Do you come to know that we should let others live their own life
This is question of welcome life
Answers
Answer:
Do you sometimes feel like you don’t love your life? Like, deep inside, something is missing?
That’s because we are living someone else’s life. We allowed other people to influence or determine our choices—we are trying to please their expectations.
Social pressure is deceiving—we all become prey without noticing it. Before we realize we lost control of our lives, we end up envying how other people live. We can only see the greener grass—ours is never good enough.
To regain that passion for the life you want, you must recover ownership of your choices.
The Illusion of Others
You are not alone. Expectations are hard to overcome. With my experience coaching executives and their teams, I’m used to dealing with expectations—everyone is susceptible to the illusion of others.
Pleasing others is like chasing a moving target. People will have multiple hopes for you. Social pressure fluctuates—others’ expectations will continually change.
By trying to please everyone, we end up pleasing no one—ourselves included. Expectations are an illusion. That’s why most people don’t live the life they want. They feel frustrated and disappointed.
When we expect, we stop accepting reality. Anticipation is annoying—even when things go as expected, you can’t enjoy unsurprising events. Even when we get what we wished for, we can’t be happy either. That’s the problem with anticipation—we fall in love with the expectations. If what we anticipated doesn’t come true, life seems unfair. If it does, the lack of surprise makes the actual experience less exciting.
The same thing happens with people. They get frustrated when you don’t behave as they expect.

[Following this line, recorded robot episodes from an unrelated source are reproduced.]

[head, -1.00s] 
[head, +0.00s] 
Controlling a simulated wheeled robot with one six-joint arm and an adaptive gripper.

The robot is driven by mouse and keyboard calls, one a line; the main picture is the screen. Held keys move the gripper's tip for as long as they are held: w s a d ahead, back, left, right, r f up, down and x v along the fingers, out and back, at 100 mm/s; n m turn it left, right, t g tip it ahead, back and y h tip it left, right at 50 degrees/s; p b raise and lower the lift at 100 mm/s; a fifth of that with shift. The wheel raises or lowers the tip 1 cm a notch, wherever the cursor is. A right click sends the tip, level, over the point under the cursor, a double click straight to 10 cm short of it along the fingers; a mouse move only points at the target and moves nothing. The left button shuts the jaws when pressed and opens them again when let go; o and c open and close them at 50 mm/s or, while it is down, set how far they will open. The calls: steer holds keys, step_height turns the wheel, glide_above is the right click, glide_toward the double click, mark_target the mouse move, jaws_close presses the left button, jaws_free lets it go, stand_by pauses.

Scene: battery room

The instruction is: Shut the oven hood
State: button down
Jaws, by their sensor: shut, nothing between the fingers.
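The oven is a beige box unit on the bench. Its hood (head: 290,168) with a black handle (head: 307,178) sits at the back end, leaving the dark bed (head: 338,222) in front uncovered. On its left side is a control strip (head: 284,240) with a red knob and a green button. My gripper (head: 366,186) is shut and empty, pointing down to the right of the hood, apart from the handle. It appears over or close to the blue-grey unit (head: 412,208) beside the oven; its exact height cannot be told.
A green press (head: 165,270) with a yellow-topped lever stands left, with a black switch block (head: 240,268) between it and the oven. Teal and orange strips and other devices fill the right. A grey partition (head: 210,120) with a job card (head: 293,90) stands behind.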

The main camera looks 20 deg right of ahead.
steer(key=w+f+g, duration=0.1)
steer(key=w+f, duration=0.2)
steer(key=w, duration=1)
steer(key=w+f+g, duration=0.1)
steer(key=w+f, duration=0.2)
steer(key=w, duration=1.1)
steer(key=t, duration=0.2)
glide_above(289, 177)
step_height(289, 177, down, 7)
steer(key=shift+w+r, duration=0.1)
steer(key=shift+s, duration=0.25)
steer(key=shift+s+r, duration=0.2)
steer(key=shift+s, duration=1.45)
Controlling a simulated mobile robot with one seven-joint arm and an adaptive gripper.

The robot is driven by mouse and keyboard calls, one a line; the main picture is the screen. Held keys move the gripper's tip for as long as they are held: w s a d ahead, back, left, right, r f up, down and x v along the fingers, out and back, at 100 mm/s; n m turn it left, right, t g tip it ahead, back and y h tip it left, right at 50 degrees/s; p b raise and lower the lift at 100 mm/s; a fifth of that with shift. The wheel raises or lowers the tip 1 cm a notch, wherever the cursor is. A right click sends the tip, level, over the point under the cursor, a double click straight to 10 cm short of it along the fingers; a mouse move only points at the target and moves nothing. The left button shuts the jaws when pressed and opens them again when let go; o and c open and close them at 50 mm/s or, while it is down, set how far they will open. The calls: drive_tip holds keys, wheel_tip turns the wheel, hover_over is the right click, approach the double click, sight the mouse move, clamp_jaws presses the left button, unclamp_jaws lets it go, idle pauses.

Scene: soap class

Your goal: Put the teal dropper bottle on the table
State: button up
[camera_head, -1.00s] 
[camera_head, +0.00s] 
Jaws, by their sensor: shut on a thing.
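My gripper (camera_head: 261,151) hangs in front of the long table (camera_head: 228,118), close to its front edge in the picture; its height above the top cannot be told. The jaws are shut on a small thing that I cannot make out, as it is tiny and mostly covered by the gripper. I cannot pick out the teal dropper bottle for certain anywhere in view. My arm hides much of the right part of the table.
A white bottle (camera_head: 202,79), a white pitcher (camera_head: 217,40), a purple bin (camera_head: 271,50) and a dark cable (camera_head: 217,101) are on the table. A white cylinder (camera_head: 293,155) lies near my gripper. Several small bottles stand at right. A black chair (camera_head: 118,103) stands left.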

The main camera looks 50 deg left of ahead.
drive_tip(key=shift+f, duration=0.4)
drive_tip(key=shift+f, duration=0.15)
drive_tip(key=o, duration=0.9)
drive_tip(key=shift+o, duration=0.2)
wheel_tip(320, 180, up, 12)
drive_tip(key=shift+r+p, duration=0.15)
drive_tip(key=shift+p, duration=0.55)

That’s key to understand—it’s their problem, not yours.
Why People Expect You to Be Different
“Expectations are premeditated resentments.”
Many people bear resentment when the outcome of an event is less than they imagined it would be, even if their expectation was based on unreasonable assumptions.
Frustration is the gap between what people expect from you and who you are.
To bridge that void, you must reframe your relationship with people’s expectations. Expectations create a social contract—it’s an implicit agreement between others and you. If you don’t push back, people will assume you are okay with it.